Data from robot episodes:
>>>>>
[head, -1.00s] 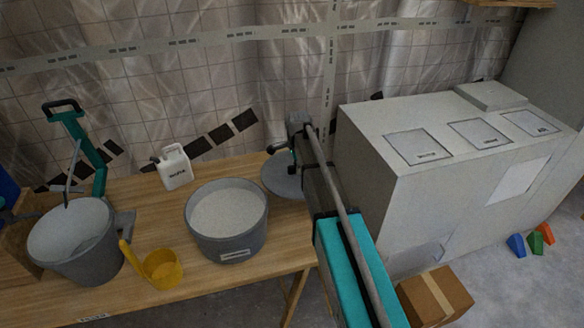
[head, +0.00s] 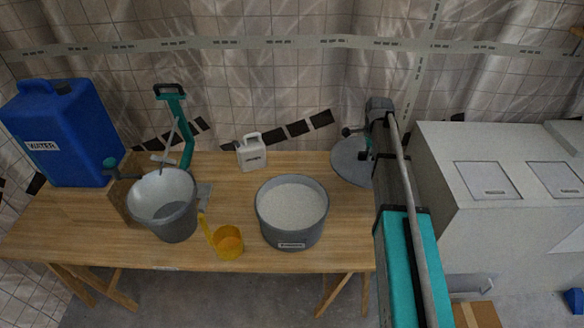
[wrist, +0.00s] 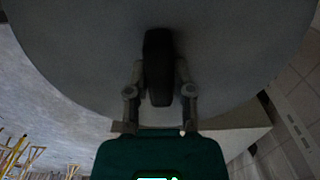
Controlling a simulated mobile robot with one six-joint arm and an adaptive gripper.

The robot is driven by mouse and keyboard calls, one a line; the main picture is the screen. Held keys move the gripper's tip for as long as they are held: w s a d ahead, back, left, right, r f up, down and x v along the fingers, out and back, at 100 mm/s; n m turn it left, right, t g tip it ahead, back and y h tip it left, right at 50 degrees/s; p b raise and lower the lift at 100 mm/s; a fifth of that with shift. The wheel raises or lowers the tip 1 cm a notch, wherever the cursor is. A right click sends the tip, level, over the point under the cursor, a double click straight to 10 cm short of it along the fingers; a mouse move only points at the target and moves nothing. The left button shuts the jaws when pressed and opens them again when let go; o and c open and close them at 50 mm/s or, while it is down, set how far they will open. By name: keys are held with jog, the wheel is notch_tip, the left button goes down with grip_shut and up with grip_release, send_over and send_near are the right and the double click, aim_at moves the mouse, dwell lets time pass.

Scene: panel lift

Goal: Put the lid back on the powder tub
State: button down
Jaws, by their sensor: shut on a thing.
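The powder tub (head: 291,237) is a round grey tub filled with pale powder, standing open on the wooden table. The lid (head: 350,168) is a grey disc behind and to the right of the tub in the head view, near the table's back right end. My gripper (head: 367,143) is shut on the lid's dark handle, partly hidden by my arm. In the wrist view, both fingers (wrist: 160,85) close on the black handle, and the lid (wrist: 235,50) fills the upper part. I cannot tell its height above the table.
On the table (head: 115,232) stand a grey bucket (head: 172,222), a yellow scoop (head: 228,243), a white jug (head: 251,153) and a green stand (head: 187,135). A blue water container (head: 62,135) is at the left. A large grey cabinet (head: 490,155) is at right.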

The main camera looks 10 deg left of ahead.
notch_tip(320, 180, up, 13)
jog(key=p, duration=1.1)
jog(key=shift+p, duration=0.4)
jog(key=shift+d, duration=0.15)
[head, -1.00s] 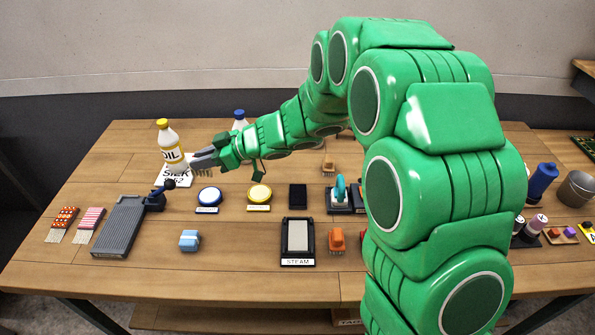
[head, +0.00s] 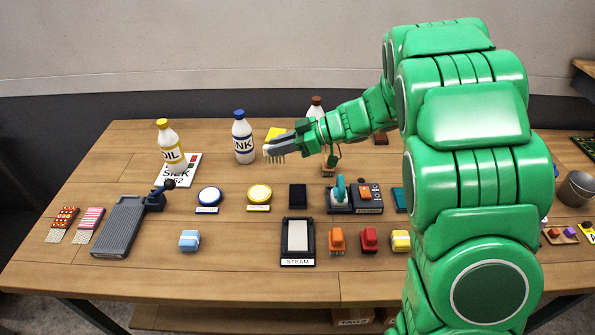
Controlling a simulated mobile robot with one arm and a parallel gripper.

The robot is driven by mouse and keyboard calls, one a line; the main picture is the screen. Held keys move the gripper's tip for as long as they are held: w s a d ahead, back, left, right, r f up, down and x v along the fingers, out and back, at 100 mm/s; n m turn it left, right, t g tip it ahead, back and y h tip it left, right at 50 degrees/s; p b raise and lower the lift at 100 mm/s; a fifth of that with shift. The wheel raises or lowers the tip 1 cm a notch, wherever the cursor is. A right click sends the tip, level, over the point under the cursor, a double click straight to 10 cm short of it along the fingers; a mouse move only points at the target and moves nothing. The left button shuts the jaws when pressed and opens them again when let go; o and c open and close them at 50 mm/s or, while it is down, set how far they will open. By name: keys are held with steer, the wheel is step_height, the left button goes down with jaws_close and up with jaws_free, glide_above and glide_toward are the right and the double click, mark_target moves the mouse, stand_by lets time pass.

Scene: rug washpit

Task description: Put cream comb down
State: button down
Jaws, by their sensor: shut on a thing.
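My gripper (head: 274,148) is above the back middle of the table, at the end of my green arm. It is shut on the cream comb (head: 275,157), which shows as a small pale edge with teeth pointing down. Much of the comb is hidden by the fingers. The comb is in front of and right of the blue-capped INK bottle (head: 243,140), and looks above the tabletop; the exact gap cannot be told.
A tan comb (head: 328,171) lies partly hidden below my arm. Yellow (head: 259,193) and blue (head: 209,195) round pads, a black pad (head: 298,196) and a STEAM plate (head: 298,240) stand nearer. The OIL bottle (head: 169,146) is at left. Bare wood (head: 120,160) shows at far left.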

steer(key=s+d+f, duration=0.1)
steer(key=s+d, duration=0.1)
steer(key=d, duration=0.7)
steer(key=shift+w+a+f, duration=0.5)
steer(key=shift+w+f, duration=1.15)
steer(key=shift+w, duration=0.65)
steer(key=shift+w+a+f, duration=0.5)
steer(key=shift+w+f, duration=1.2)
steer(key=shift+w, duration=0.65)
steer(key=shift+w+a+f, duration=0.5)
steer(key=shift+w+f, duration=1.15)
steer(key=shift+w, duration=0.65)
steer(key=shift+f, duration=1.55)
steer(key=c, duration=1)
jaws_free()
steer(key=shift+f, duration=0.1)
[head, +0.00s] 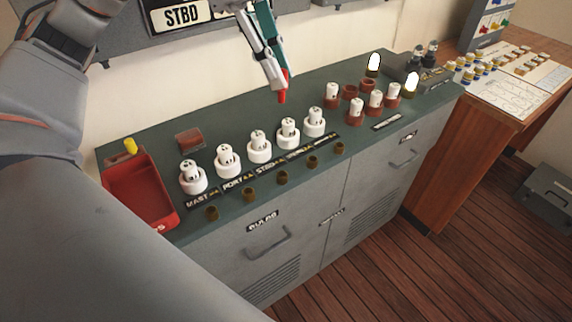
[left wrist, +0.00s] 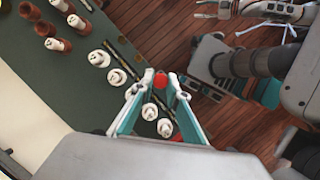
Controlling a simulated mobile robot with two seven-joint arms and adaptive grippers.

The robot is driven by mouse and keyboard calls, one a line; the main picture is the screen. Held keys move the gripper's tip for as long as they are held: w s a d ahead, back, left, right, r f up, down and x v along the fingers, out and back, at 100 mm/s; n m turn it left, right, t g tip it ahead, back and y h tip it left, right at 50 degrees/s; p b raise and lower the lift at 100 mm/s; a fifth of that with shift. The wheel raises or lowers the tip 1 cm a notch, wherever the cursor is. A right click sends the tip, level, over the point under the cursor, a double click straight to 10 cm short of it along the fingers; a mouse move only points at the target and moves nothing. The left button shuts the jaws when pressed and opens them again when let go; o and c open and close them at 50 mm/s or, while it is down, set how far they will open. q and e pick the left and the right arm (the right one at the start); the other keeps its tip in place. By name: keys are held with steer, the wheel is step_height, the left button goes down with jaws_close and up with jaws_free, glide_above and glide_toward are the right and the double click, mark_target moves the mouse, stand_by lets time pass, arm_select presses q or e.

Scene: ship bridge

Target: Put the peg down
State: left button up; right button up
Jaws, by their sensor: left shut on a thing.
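A red peg (head: 282,97) is held at the tips of my left gripper (head: 275,75), which is shut on it. The peg points down and hangs above the green cabinet top (head: 235,118), behind the row of white sockets, apart from the surface. In the left wrist view the peg's red end (left wrist: 160,79) shows between the teal-and-white fingers of the left gripper (left wrist: 157,85).
Several white lamp sockets (head: 259,147) stand in a row behind labels and small brown holders (head: 247,195). A red tray (head: 160,220) lies at left, near a red-brown block (head: 188,138). Red-based white bulbs (head: 357,108) stand at right. The top's back middle is clear.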

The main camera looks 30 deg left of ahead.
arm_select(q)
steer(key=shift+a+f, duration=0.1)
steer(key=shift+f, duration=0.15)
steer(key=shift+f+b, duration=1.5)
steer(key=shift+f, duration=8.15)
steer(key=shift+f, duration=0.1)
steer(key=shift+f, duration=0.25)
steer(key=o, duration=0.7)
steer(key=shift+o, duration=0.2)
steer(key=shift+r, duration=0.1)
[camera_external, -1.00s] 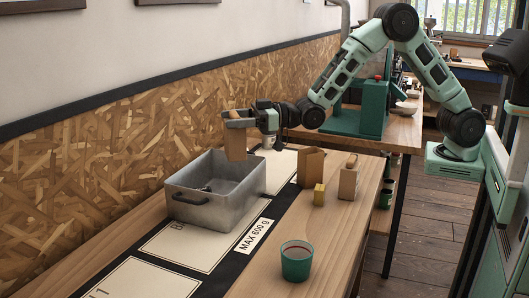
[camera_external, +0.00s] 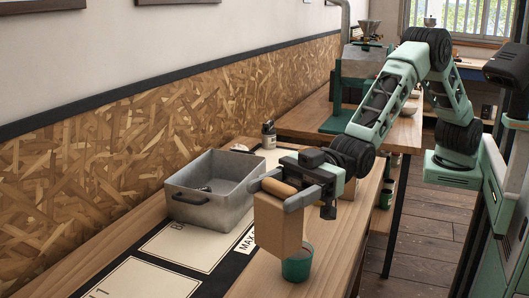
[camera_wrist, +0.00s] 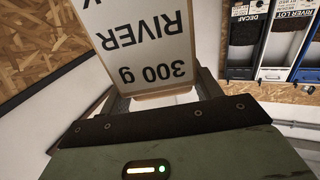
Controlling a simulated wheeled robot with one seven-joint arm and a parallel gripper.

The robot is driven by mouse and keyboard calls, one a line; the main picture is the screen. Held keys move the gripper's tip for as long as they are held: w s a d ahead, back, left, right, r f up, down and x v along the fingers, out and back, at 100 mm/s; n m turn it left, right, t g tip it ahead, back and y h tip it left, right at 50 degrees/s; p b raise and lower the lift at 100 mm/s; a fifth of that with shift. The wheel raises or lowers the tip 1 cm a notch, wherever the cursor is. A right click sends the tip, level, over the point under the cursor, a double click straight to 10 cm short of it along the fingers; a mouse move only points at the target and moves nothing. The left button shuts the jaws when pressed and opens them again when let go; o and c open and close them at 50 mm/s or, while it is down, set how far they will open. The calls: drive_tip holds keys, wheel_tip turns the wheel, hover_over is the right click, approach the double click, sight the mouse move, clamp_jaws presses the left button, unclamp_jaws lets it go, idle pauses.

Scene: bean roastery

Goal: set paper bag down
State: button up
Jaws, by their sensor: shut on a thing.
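My gripper (camera_external: 283,196) is shut on the top of a brown paper bag (camera_external: 278,233). The bag hangs upright in the external view, in front of the table's middle, and covers part of a teal cup (camera_external: 299,264). I cannot tell how far its bottom is above the table. In the wrist view the bag's cream label (camera_wrist: 145,45) fills the top middle, with "RIVER" and "300 g" upside down. The black mat (camera_external: 232,262) with cream cards (camera_external: 147,280) lies left of the bag. The "MAX" label (camera_external: 246,241) is partly hidden by the bag.
A grey metal bin (camera_external: 205,209) stands left of the bag, near the wall. A small jar (camera_external: 268,135) stands behind it. The wrist view shows wall dispensers (camera_wrist: 246,30) marked "DECAF" and "RIVER LOT". The bare tabletop (camera_external: 347,235) shows right of my gripper.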

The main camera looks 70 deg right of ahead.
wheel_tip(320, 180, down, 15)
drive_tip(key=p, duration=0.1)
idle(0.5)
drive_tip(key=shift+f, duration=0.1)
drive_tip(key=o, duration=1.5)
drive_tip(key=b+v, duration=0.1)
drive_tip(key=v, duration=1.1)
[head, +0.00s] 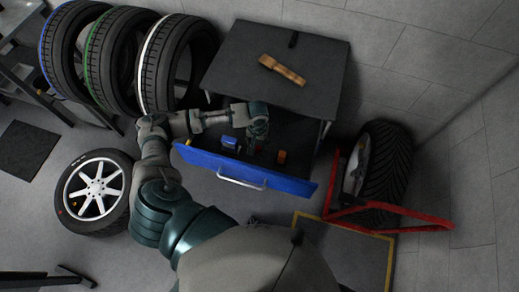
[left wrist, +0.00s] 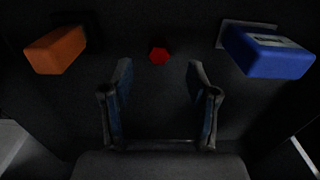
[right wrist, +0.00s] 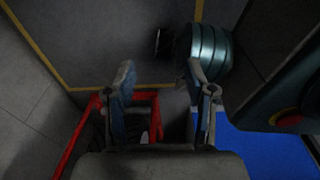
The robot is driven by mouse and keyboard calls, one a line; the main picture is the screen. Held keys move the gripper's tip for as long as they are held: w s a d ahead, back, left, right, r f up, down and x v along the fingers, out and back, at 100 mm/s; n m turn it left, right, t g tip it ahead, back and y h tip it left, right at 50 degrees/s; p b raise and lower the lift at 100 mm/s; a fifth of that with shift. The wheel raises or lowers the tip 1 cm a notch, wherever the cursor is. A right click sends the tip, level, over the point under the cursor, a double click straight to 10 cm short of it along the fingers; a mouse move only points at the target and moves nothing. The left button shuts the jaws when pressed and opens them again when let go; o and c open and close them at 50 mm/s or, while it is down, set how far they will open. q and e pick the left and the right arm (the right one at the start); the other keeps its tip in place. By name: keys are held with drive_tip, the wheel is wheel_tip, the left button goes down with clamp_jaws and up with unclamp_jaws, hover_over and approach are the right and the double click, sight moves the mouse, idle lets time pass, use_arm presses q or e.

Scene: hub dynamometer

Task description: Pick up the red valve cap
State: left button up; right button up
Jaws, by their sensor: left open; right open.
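The red valve cap (left wrist: 159,55) is a small red piece on the dark drawer floor in the left wrist view. It lies beyond the fingertips and roughly midway between them. My left gripper (left wrist: 158,75) is open and empty, pointing down into the open drawer; it also shows in the head view (head: 257,140). In the head view the cap is too small and dark to tell apart from the gripper. My right gripper (right wrist: 158,75) is open and empty, over the floor area near the red stand.
In the drawer, an orange block (left wrist: 55,50) and a blue box (left wrist: 268,52) lie on either side of the cap. The blue drawer front (head: 240,170) is pulled out from the dark cabinet (head: 270,70). A red stand (head: 395,218) with a tire is at the right.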

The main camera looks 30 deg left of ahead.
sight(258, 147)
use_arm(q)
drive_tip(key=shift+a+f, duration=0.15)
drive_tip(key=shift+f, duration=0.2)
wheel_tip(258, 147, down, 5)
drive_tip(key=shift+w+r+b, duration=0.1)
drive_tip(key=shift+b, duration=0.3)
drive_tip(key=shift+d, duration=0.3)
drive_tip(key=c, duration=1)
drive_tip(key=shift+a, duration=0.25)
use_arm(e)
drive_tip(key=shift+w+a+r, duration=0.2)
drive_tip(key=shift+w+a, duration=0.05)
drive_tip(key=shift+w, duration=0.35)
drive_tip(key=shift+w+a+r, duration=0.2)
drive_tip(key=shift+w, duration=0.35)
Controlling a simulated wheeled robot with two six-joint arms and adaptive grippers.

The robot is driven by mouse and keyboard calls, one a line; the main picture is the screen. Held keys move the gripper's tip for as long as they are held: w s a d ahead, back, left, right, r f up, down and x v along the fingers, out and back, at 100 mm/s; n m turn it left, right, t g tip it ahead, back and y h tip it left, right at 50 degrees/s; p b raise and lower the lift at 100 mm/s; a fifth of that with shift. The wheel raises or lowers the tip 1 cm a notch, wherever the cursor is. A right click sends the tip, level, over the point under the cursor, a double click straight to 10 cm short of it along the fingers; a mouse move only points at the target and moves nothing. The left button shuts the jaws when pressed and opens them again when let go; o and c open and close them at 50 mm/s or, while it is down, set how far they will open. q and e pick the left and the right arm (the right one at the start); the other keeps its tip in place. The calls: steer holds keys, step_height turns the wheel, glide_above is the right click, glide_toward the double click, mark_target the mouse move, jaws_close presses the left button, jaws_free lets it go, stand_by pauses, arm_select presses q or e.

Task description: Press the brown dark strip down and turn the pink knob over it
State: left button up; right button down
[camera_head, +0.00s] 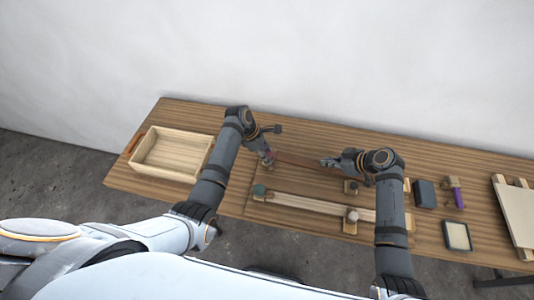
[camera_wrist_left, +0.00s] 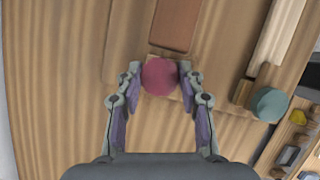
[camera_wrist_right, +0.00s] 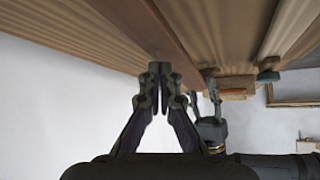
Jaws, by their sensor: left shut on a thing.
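The brown dark strip (camera_head: 298,161) lies on the wooden table board; its near end shows in the left wrist view (camera_wrist_left: 175,25). The round pink knob (camera_wrist_left: 159,77) sits just off that end, apart from the strip in that view. My left gripper (camera_head: 267,160) is shut on the pink knob, with one fingertip on each side of it. My right gripper (camera_head: 326,162) has its fingertips together at the strip's other end. In the right wrist view its tips (camera_wrist_right: 160,68) overlap the strip (camera_wrist_right: 168,35); whether they press on it I cannot tell.
A pale strip (camera_head: 310,203) with a teal knob (camera_head: 259,190) and a beige knob (camera_head: 352,215) lies nearer me. A wooden tray (camera_head: 170,153) stands left. A dark block (camera_head: 424,193), a purple-handled tool (camera_head: 457,196) and a framed pad (camera_head: 457,235) lie right.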

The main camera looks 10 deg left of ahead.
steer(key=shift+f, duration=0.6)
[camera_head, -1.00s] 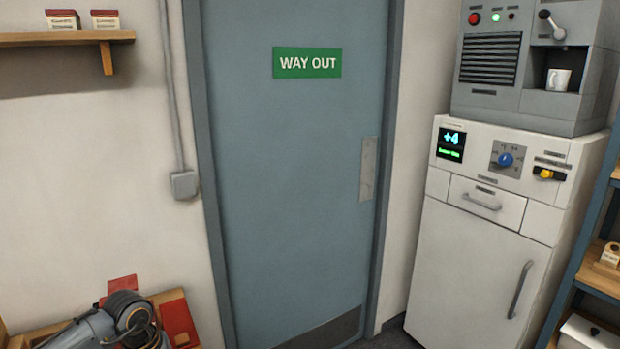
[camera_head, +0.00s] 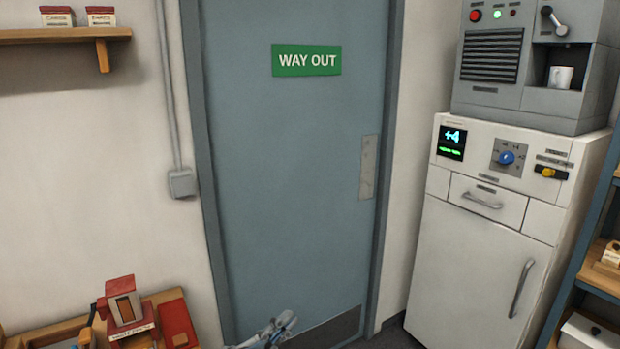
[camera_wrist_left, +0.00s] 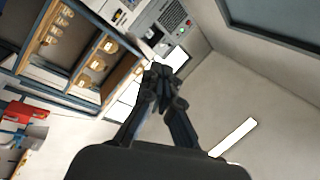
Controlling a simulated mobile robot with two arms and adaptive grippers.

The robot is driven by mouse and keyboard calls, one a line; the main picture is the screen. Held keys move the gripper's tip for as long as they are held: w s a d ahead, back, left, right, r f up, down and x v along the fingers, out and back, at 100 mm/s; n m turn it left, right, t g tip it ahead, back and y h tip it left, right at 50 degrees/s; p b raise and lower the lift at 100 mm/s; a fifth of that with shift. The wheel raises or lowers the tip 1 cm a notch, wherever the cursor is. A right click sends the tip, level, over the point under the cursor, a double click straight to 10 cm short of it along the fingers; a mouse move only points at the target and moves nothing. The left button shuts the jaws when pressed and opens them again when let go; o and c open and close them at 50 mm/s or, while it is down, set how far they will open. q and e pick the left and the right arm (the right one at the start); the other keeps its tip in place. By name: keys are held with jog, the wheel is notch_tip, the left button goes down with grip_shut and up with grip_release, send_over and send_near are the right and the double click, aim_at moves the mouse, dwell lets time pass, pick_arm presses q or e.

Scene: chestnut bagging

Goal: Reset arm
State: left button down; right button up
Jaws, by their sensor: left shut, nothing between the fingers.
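My left gripper (camera_head: 280,328) shows at the bottom of the head view, in front of the lower part of the door, with only its front part inside the picture. In the left wrist view its fingers (camera_wrist_left: 160,80) are closed together with nothing between them. The wrist view is tilted, with shelves at its upper left and bare wall to the right. My right gripper shows in neither view.
A blue-grey door (camera_head: 285,180) with a green sign (camera_head: 306,61) stands ahead. A wooden bench at lower left holds a red-roofed box (camera_head: 124,303). A white cabinet (camera_head: 475,270) carries a grey machine (camera_head: 535,95) at right. The space before the door looks clear.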

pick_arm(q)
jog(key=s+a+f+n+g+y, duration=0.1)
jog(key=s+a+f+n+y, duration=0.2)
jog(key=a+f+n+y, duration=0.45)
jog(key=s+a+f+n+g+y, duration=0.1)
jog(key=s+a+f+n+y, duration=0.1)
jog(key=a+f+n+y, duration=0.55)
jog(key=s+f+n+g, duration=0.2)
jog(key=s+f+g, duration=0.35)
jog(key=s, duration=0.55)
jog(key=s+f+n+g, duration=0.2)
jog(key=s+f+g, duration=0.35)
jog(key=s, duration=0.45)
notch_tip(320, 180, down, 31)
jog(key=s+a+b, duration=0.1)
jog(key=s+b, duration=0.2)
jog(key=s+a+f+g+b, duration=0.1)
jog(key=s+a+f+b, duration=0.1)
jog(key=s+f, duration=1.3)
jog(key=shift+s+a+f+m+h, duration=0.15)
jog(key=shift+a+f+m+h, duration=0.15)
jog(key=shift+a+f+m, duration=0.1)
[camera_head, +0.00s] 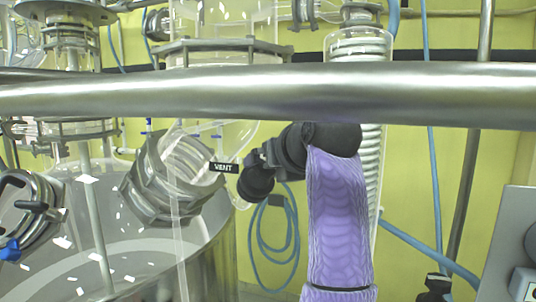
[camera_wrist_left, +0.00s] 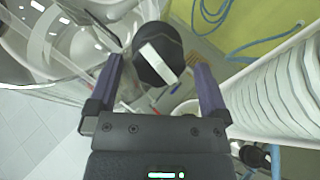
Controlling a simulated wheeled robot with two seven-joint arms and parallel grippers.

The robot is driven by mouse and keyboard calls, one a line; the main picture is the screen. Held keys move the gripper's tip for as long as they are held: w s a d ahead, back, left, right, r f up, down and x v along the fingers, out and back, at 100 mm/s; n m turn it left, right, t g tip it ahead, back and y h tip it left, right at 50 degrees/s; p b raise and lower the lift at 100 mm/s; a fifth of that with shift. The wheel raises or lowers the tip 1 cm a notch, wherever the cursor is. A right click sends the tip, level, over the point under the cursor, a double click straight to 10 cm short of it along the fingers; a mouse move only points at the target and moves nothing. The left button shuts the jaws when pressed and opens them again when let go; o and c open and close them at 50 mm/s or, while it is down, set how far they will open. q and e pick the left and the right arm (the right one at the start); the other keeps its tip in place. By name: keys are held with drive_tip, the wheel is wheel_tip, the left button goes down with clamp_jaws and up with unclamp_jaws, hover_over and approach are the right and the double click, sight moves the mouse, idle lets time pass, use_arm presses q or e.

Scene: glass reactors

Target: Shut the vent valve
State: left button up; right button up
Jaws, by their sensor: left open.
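The vent valve is marked by a black tag reading VENT (camera_head: 223,168) in the head view, beside the glass neck of the vessel. A rounded black knob (camera_head: 257,182) sits just right of and below the tag. The left wrist view shows a black knob with a white bar (camera_wrist_left: 158,58) across it. My left gripper (camera_wrist_left: 155,72) is open, with its two fingers on either side of this knob near their tips; contact cannot be told. In the head view, my left gripper (camera_head: 264,158) is dark and close to the tag, its fingers partly hidden. My right gripper is out of view.
A thick metal rail (camera_head: 200,93) crosses the head view above my arm. A large metal clamp (camera_head: 165,180) and glass vessel stand left. A ribbed white column (camera_head: 372,165) rises behind my arm. Blue hoses (camera_head: 278,245) hang behind. A grey panel (camera_head: 510,240) stands at right.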

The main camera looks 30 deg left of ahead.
<<<<<
• DO THIS
Show every line above in which the word "seven" occurs.

• RESPONSE FOR THIS EXERCISE
Controlling a simulated mobile robot with two seven-joint arms and adaptive grippers.
Controlling a simulated wheeled robot with one seven-joint arm and a parallel gripper.
Controlling a simulated wheeled robot with two seven-joint arms and parallel grippers.

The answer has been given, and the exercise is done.